* _DATASET EXTRACT_:

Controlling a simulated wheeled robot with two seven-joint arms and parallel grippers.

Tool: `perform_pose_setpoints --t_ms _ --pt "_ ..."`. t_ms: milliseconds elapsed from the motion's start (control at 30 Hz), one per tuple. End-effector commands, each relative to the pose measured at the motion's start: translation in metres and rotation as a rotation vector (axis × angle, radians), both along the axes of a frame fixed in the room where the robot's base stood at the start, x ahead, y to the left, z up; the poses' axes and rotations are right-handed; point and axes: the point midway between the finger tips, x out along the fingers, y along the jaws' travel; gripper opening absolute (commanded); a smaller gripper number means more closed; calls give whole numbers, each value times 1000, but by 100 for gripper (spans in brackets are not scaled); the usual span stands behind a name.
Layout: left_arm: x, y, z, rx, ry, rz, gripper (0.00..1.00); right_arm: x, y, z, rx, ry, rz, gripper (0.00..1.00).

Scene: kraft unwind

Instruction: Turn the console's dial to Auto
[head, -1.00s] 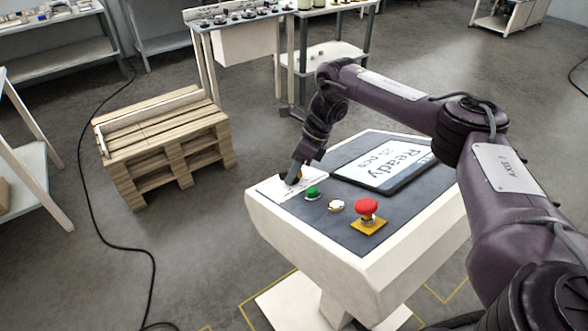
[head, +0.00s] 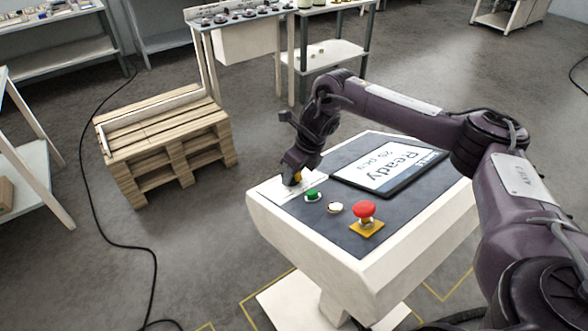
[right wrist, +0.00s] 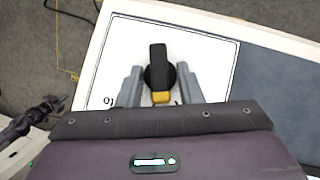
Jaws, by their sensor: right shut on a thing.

* _PROBLEM DESCRIPTION_: Copy out all of the data word for word. Do not carry over any picture.

* _EXPECTED OUTPUT_:
Controlling a simulated wheeled robot with two seven-joint arms and parallel grippers.

Tool: `perform_pose_setpoints --t_ms _ --pt "_ ..."`. t_ms: milliseconds elapsed from the motion's start (control at 30 Hz), one per tuple. End-effector commands, each relative to the pose measured at the motion's start: translation in metres and rotation as a rotation vector (axis × angle, radians), both along the axes of a frame fixed in the room where the robot's base stood at the start, x ahead, y to the left, z up; the poses' axes and rotations are right-handed; point and axes: the point midway between the finger tips, x out along the fingers, y along the jaws' travel; gripper opening absolute (commanded); a smaller gripper number means more closed; calls give whole numbers, each value times 1000, but by 100 for gripper (spans in brackets are not scaled); the usual span stands behind a name.
Layout: left_arm: x, y, z, rx, ry, rz, gripper (0.00..1.00); right_arm: x, y, z, rx, ry, rz, gripper (0.00..1.00).

Scene: kraft unwind

Instruction: Turn the console's dial to Auto
[head, -1.00s] 
[head, +0.00s] 
[right wrist, +0.00s] 
Jaws, by their sensor: right shut on a thing.

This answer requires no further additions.